Carbon sequestration is, of course, not the only ecosystem service kelp provides. But developing more sophisticated measures of wild kelps’ sequestration potential could be a good way of getting these ecosystems the protections they need, says Filbee-Dexter. Along with colleagues, she’s now developing models to precisely map where kelps end up in the ocean when they break loose, to try and reliably account for the amount of carbon individual kelp forests lock away. “If we don’t account for ecosystem services, then often there’s less of a push to restore and protect, and people care less what happens to these ecosystems,” she says.
Alongside this, there are small but positive signs that kelps are beginning to receive more protection. In Australia, giant kelp forests were granted endangered status in 2012 – a world-first for macroalgae. Earlier this year, US President Joe Biden’s executive order on tackling climate change mentioned the protection and restoration of wild kelp forests as a priority. And now, researchers from the University of Queensland are embarking on a pioneering project to comprehensively map the planet’s kelp, so we know what we have, and where marine protected areas might better safeguard these ecosystems.
“There are very large areas of kelp forests that have no protection, no monitoring, and haven’t even been seen by a human eye.
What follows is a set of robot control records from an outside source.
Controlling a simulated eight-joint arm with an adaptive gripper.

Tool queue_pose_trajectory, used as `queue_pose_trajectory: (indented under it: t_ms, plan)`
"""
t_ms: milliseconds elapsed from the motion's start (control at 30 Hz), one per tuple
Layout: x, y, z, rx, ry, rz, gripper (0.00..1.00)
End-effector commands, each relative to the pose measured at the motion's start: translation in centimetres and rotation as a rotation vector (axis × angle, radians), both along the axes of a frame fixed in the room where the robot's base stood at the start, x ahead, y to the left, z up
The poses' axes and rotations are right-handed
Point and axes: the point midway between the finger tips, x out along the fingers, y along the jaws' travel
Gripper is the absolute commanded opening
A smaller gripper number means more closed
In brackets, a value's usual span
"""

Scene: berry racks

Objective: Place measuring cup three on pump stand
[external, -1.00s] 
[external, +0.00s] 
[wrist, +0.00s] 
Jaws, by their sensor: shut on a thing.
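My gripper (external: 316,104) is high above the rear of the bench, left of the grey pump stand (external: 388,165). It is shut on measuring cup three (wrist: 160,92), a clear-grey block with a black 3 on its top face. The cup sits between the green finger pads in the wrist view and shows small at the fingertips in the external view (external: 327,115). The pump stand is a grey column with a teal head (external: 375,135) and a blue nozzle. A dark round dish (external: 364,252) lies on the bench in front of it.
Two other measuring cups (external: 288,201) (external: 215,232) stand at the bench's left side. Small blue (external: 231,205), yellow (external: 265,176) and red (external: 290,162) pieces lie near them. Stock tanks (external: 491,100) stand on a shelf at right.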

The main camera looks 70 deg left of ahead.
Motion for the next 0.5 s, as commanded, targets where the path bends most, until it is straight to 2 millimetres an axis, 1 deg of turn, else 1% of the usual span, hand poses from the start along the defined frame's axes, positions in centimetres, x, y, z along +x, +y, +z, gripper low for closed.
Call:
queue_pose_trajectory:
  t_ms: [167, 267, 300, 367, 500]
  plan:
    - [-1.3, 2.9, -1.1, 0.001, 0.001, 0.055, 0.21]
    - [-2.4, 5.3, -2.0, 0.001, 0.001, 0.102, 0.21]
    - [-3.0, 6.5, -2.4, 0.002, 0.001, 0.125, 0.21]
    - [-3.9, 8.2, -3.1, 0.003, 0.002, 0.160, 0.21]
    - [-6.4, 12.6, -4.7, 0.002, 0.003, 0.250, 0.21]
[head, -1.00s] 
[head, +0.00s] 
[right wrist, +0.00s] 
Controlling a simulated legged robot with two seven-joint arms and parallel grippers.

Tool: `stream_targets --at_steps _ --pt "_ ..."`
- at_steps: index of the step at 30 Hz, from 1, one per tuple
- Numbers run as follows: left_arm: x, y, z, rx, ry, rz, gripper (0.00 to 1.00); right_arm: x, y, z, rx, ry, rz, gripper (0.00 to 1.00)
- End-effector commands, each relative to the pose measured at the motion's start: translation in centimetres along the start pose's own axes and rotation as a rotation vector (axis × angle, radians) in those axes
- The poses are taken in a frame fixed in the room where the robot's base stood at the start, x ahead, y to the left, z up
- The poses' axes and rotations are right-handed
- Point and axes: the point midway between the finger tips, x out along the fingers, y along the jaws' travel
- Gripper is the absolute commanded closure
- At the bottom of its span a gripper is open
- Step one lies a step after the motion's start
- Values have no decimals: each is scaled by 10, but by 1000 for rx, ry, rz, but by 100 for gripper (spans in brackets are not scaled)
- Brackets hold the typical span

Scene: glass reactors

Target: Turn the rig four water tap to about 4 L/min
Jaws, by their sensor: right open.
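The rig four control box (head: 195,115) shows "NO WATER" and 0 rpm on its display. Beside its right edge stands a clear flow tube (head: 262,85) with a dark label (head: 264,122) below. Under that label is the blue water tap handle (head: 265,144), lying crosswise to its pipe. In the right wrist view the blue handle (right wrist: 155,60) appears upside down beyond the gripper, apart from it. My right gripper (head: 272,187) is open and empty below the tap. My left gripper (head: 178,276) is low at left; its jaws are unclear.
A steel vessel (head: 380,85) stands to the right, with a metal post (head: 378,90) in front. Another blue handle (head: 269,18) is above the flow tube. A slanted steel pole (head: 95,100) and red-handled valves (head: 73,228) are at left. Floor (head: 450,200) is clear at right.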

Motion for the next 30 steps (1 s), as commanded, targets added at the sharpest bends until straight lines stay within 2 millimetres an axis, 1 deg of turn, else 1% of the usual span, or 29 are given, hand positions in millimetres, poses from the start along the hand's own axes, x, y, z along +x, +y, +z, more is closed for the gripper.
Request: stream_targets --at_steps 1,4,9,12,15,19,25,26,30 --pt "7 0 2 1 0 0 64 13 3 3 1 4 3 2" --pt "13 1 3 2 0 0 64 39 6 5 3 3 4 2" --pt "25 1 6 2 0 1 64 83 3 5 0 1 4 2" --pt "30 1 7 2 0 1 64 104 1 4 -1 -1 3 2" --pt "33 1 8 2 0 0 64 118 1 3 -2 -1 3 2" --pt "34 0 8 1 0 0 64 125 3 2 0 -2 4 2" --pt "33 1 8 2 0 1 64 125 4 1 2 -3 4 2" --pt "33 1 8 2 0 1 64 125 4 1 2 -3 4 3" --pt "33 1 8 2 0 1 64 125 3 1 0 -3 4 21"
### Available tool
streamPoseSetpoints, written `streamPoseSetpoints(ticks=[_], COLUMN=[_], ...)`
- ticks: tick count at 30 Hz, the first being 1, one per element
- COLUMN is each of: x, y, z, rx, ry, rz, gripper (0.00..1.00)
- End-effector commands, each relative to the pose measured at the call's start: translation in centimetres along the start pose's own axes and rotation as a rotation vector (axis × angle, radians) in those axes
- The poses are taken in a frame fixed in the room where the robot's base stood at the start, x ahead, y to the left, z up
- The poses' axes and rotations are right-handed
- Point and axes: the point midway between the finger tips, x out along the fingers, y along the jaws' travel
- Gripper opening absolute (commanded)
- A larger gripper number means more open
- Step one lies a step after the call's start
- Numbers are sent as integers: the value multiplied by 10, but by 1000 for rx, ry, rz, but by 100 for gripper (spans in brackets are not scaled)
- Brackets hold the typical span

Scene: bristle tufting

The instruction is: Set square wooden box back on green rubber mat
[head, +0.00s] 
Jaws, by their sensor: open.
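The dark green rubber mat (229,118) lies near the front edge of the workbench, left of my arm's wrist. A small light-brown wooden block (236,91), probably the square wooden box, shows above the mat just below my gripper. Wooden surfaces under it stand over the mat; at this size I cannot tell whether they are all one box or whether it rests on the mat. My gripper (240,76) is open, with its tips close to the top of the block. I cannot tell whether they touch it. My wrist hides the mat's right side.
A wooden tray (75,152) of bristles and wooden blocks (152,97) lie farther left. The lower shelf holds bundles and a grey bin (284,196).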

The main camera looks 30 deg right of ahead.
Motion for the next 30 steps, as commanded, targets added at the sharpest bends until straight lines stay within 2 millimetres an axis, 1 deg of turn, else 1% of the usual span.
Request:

From a global standpoint, we’re far away from any similar knowledge that we have about forests on land,” Filbee-Dexter says. But things are changing. In research circles, there’s an argument that “we should stop calling them ‘kelp beds’,” she says, because it minimizes the magnitude of what these ecosystems do in our oceans.
In other words, it’s time to start seeing seaweeds – and their giant mascots, kelps – for what they are: the rainforests of the sea.